**AIM**
Will you transcribe the entries that follow, exactly and in full?

**TASK INPUT**
——

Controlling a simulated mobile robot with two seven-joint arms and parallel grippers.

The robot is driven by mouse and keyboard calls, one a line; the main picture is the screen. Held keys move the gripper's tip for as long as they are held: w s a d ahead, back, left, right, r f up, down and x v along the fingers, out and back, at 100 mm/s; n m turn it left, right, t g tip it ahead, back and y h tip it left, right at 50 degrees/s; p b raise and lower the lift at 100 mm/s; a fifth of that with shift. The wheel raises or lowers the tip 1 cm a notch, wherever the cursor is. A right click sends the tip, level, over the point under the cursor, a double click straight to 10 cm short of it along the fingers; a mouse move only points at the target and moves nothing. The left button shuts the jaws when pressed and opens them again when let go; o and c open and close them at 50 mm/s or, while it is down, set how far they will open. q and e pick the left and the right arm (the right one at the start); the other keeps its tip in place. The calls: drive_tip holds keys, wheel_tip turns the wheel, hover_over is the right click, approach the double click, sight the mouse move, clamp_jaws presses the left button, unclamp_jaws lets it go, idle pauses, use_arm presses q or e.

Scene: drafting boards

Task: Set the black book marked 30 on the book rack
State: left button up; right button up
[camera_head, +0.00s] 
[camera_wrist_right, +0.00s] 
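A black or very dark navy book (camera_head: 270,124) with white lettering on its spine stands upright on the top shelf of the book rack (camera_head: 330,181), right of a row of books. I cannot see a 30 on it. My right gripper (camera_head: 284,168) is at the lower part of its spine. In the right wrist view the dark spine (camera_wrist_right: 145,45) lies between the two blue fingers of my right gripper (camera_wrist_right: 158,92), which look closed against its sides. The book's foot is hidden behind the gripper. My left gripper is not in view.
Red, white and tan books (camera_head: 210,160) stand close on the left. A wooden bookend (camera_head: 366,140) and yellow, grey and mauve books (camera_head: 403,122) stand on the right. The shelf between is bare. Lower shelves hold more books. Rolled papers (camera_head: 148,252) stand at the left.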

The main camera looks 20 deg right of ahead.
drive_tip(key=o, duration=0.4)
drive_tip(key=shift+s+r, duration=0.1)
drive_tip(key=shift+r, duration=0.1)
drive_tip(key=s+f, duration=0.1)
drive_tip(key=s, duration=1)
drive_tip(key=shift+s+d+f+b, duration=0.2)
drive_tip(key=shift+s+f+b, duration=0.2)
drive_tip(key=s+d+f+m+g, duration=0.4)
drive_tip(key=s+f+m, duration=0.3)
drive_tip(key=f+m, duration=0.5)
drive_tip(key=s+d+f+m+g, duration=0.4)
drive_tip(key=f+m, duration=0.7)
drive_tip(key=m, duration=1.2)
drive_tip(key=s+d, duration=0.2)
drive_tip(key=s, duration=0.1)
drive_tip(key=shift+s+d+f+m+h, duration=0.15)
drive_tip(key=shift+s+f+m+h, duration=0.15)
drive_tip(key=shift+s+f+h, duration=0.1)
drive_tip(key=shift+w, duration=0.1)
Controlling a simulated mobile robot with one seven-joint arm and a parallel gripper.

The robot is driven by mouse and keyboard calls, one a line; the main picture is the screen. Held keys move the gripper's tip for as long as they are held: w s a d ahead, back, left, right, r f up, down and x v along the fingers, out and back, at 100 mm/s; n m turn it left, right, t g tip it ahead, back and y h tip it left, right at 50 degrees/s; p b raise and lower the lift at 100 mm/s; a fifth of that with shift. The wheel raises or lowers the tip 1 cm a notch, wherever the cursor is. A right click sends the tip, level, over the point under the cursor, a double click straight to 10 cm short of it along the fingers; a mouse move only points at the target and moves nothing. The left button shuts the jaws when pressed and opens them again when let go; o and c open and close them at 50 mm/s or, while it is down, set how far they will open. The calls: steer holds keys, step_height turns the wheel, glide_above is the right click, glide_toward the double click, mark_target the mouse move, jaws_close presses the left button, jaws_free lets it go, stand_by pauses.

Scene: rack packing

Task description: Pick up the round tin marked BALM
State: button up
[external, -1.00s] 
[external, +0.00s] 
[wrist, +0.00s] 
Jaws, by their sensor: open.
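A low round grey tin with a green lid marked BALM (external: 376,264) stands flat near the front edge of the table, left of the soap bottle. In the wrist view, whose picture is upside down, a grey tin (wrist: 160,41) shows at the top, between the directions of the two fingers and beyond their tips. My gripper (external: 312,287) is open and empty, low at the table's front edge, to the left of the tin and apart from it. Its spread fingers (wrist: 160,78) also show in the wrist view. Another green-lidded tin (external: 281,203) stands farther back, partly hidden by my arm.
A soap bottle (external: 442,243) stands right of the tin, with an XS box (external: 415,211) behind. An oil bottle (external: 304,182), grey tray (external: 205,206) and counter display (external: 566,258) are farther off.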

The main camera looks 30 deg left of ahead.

——

**ANSWER FOR THE TASK**
Controlling a simulated mobile robot with two seven-joint arms and parallel grippers.

The robot is driven by mouse and keyboard calls, one a line; the main picture is the screen. Held keys move the gripper's tip for as long as they are held: w s a d ahead, back, left, right, r f up, down and x v along the fingers, out and back, at 100 mm/s; n m turn it left, right, t g tip it ahead, back and y h tip it left, right at 50 degrees/s; p b raise and lower the lift at 100 mm/s; a fifth of that with shift. The wheel raises or lowers the tip 1 cm a notch, wherever the cursor is. A right click sends the tip, level, over the point under the cursor, a double click straight to 10 cm short of it along the fingers; a mouse move only points at the target and moves nothing. The left button shuts the jaws when pressed and opens them again when let go; o and c open and close them at 50 mm/s or, while it is down, set how far they will open. q and e pick the left and the right arm (the right one at the start); the other keeps its tip in place. The calls: drive_tip holds keys, wheel_tip turns the wheel, hover_over is the right click, approach the double click, sight the mouse move, clamp_jaws presses the left button, unclamp_jaws lets it go, idle pauses, use_arm presses q or e.

Scene: drafting boards

Task: Set the black book marked 30 on the book rack
State: left button up; right button up
[camera_head, +0.00s] 
[camera_wrist_right, +0.00s] 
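A black or very dark navy book (camera_head: 270,124) with white lettering on its spine stands upright on the top shelf of the book rack (camera_head: 330,181), right of a row of books. I cannot see a 30 on it. My right gripper (camera_head: 284,168) is at the lower part of its spine. In the right wrist view the dark spine (camera_wrist_right: 145,45) lies between the two blue fingers of my right gripper (camera_wrist_right: 158,92), which look closed against its sides. The book's foot is hidden behind the gripper. My left gripper is not in view.
Red, white and tan books (camera_head: 210,160) stand close on the left. A wooden bookend (camera_head: 366,140) and yellow, grey and mauve books (camera_head: 403,122) stand on the right. The shelf between is bare. Lower shelves hold more books. Rolled papers (camera_head: 148,252) stand at the left.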

The main camera looks 20 deg right of ahead.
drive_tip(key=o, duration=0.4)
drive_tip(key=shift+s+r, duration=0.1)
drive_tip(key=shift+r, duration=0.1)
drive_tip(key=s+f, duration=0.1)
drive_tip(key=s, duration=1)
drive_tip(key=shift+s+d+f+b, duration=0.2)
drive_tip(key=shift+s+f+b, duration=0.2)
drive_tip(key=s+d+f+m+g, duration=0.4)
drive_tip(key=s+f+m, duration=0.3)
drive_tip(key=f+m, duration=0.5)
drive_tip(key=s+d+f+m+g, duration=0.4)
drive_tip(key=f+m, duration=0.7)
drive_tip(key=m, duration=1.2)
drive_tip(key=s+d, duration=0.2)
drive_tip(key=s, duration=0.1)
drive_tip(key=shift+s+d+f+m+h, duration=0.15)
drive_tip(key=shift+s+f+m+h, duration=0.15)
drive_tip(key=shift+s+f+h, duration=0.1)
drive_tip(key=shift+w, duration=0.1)
Controlling a simulated mobile robot with one seven-joint arm and a parallel gripper.

The robot is driven by mouse and keyboard calls, one a line; the main picture is the screen. Held keys move the gripper's tip for as long as they are held: w s a d ahead, back, left, right, r f up, down and x v along the fingers, out and back, at 100 mm/s; n m turn it left, right, t g tip it ahead, back and y h tip it left, right at 50 degrees/s; p b raise and lower the lift at 100 mm/s; a fifth of that with shift. The wheel raises or lowers the tip 1 cm a notch, wherever the cursor is. A right click sends the tip, level, over the point under the cursor, a double click straight to 10 cm short of it along the fingers; a mouse move only points at the target and moves nothing. The left button shuts the jaws when pressed and opens them again when let go; o and c open and close them at 50 mm/s or, while it is down, set how far they will open. The calls: steer holds keys, step_height turns the wheel, glide_above is the right click, glide_toward the double click, mark_target the mouse move, jaws_close presses the left button, jaws_free lets it go, stand_by pauses.

Scene: rack packing

Task description: Pick up the round tin marked BALM
State: button up
[external, -1.00s] 
[external, +0.00s] 
[wrist, +0.00s] 
Jaws, by their sensor: open.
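A low round grey tin with a green lid marked BALM (external: 376,264) stands flat near the front edge of the table, left of the soap bottle. In the wrist view, whose picture is upside down, a grey tin (wrist: 160,41) shows at the top, between the directions of the two fingers and beyond their tips. My gripper (external: 312,287) is open and empty, low at the table's front edge, to the left of the tin and apart from it. Its spread fingers (wrist: 160,78) also show in the wrist view. Another green-lidded tin (external: 281,203) stands farther back, partly hidden by my arm.
A soap bottle (external: 442,243) stands right of the tin, with an XS box (external: 415,211) behind. An oil bottle (external: 304,182), grey tray (external: 205,206) and counter display (external: 566,258) are farther off.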

The main camera looks 30 deg left of ahead.

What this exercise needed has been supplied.